This book is not only a powerful, hauntingly evocative literary work (prose-poem) based on a true story, but also a potential inspiration to those struggling with heroin and other addictions.
The desperate scribblings on scraps of paper and ratty notebooks by 27 year-old Robin Marchesi, a brilliant young English Oxford dropout, ultimately became an epic post-Beat era prose-poem of power and beauty. First, the troubled young man descended into the Orphic underworld of late 20th Century counter-culture (but no Eurydice). He hit his rock bottom in a Spanish Foreign Legion prison in Ceuta, North Africa, where he was held in 1979 after being apprehended in a drug deal gone wrong. After hitting bottom, he came up for light. That is the first (Part I: Los Rosales) of two journals he kept on the fly, mixing poetry and prose in an effusion of powerful feelings and ideas.
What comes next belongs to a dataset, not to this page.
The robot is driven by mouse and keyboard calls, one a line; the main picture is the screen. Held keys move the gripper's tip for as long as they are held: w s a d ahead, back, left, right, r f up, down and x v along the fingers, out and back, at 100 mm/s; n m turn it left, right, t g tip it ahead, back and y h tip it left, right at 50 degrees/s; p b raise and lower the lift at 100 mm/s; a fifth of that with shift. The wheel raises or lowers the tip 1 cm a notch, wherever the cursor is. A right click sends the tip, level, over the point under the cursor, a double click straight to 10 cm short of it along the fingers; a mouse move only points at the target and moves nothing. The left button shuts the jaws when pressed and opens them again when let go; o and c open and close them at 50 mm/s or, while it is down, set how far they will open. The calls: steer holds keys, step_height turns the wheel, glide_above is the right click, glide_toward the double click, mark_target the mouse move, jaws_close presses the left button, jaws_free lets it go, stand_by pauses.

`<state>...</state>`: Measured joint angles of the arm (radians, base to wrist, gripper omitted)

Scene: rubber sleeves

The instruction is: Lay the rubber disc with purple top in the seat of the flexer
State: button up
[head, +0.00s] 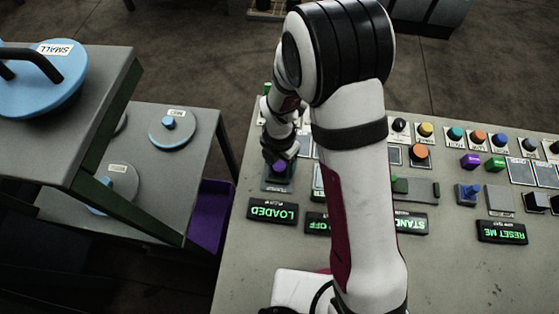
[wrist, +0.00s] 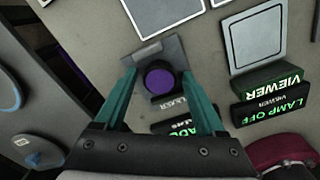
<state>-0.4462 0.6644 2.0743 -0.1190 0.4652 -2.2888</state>
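The rubber disc with purple top (wrist: 160,79) sits on the flexer (wrist: 172,50), a grey plate with a dark round seat, and looks level in it. The disc's purple top also shows in the head view (head: 279,166), partly hidden by my gripper. The sign in front of the flexer (head: 273,211) reads LOADED. My gripper (wrist: 159,75) is open, with one teal finger on each side of the disc. Gaps show between the fingertips and the disc in the wrist view. The seat's lower part is hidden.
Other signs stand to the right, including LAMP OFF (wrist: 272,108) and RESET ME (head: 502,232). Several buttons, blocks and plates fill the grey bench (head: 245,285). A lower table (head: 180,190) with blue-handled lids and a purple bin (head: 210,217) are to the left. The bench front is mostly clear.

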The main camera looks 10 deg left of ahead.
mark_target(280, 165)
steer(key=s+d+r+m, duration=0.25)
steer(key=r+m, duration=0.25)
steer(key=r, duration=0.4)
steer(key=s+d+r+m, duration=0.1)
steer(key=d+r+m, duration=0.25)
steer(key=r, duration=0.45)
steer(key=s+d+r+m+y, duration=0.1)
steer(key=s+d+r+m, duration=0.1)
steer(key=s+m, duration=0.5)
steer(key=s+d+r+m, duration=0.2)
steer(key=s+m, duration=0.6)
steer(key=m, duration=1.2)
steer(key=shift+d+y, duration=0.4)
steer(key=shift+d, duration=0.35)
Twenty years later (1999) by an amazing irony - long free of addiction and sober, and having become a productive, respected member of London's art and literary scene - Robin Marchesi had the opportunity and the duty to fly halfway around the world to rescue a 27 year old London acquaintance who had fallen into a similar drug habit (and danger) in San Francisco's notorious Mission district (which gives Part Two its title in this journal or pair of journals).
Together, each of these scribbled journals documents a journey from darkness into light. Los Rosales refers not to the better-known Madrid neighborhood by that name, but to a rose garden tended by prisoners at the harsh Ceuta prison. Throughout this bleak journey you will find tender and refreshing moments of light as in that rose garden. The juxtaposition of dark and light elevates an already accomplished text into a work of heroic and lasting artistic and cultural value.
"When I laid eyes on the submitted ms in 1999, I immediately recognized not only a fellow poetic talent, but also a heroic, even epic, story of personal self-liberation from the nightmare of drug addiction. The prose-poetry format reminded me of the best of the earlier Beat poets like Alan Ginsberg (Howl, City Lights Press, San Francisco, 1965, intro by William Carlos Williams). It has the look and feel, the smell of rain and fog, the sweat and desperation, the danger and exhilaration, of Jack Kerouac's journeyings at certain points, and the ambience of Gregory Corso and Lawrence Ferlinghetti. The bold mix of poetry and prose also evokes a ghost of James Joyce or T. S. Eliot."John T. Cullen, poet (writing as A. T. Nager, *Postcards to My Soul* and other works), publisher of Clocktower Books.